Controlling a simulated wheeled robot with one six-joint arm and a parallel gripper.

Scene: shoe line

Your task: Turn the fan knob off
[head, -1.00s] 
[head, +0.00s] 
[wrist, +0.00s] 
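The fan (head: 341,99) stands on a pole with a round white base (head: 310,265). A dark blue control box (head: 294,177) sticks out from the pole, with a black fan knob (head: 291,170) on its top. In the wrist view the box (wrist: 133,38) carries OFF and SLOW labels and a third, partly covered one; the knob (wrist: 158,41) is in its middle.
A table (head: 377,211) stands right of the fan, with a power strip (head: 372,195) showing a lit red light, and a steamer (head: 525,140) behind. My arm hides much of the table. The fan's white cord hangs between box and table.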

----

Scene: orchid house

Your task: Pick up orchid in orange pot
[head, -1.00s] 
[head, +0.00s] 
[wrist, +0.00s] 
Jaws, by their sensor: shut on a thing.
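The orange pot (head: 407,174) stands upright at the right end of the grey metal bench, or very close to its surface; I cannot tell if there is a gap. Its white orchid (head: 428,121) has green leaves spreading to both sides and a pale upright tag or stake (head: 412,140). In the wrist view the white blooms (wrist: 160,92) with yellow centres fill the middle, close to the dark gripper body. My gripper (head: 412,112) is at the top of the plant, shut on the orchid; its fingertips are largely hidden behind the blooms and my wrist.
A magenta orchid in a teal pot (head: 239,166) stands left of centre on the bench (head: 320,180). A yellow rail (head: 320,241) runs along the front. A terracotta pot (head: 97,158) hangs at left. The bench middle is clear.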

----

What you have to do: Copy all lines from the data that hold the word "task".

Completed exercise:
Your task: Turn the fan knob off
Your task: Pick up orchid in orange pot

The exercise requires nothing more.